Exercise requirements: Count every line in the following entries where the word "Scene" appears. Give the count alone.

Records shown:
--------------------------------------------------

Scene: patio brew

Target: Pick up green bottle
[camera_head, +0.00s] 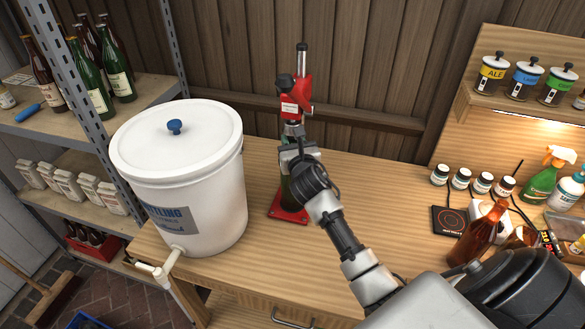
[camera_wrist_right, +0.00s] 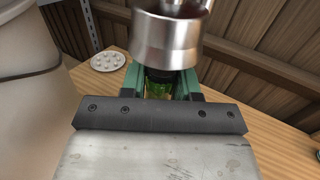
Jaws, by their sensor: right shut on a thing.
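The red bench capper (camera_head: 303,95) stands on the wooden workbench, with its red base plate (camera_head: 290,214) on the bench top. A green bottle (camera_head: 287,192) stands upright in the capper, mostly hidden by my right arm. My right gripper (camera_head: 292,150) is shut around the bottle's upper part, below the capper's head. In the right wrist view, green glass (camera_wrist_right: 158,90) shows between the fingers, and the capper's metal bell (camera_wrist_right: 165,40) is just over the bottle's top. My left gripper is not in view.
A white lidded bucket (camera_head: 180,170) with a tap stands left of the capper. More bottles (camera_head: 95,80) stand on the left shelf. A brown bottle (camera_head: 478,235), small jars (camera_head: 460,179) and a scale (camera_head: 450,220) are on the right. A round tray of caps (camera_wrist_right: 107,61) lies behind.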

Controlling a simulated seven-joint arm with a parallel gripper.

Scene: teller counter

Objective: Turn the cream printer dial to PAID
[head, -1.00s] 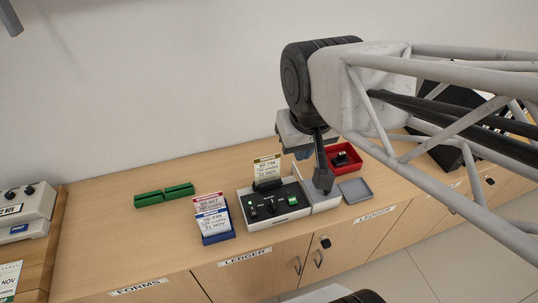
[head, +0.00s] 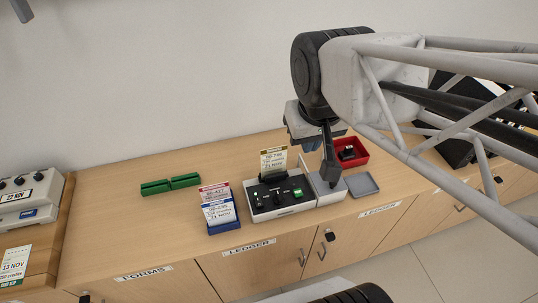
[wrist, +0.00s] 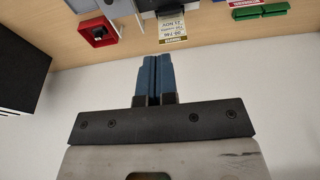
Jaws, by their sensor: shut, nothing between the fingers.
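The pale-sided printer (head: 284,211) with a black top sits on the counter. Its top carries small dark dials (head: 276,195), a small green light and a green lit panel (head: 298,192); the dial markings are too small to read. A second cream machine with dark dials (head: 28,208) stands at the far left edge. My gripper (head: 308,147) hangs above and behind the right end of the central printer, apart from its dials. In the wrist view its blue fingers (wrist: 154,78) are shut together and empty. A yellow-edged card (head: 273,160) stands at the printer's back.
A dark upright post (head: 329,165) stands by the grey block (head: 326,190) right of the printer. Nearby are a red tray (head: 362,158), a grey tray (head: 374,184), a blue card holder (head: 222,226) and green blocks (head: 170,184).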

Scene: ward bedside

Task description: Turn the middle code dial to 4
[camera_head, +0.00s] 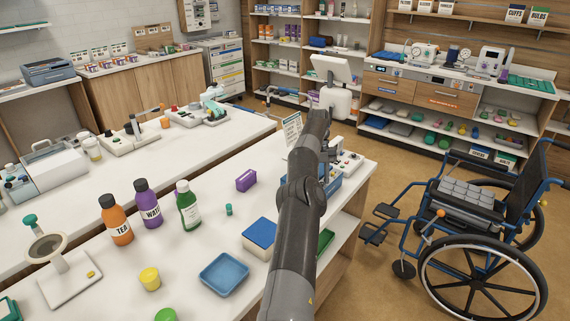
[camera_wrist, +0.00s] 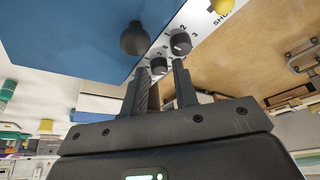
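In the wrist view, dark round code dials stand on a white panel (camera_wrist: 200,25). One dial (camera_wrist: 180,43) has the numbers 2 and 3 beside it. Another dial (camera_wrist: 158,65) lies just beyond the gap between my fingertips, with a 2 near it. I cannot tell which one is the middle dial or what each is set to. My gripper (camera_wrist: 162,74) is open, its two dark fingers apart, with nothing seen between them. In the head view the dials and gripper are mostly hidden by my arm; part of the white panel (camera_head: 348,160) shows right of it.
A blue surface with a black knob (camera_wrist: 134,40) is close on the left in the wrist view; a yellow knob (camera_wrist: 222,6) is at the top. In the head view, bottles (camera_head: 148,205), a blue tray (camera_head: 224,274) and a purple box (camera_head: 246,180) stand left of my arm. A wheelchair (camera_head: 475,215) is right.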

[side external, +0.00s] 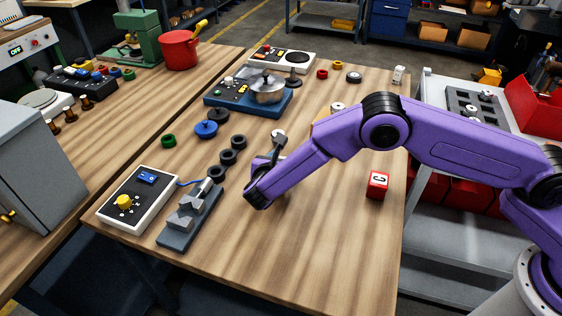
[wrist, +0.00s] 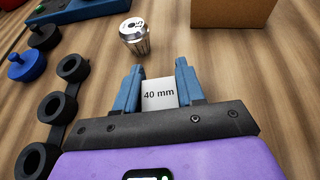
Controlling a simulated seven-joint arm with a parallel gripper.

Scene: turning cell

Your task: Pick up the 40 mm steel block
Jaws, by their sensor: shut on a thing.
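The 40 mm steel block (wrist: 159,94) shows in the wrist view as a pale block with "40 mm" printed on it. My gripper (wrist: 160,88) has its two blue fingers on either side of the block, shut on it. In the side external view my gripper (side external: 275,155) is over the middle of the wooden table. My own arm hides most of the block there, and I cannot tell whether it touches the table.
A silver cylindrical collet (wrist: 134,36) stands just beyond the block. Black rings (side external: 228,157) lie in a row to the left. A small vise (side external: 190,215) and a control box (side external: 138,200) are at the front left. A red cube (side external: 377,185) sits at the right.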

--------------------------------------------------

Output of the exercise: 4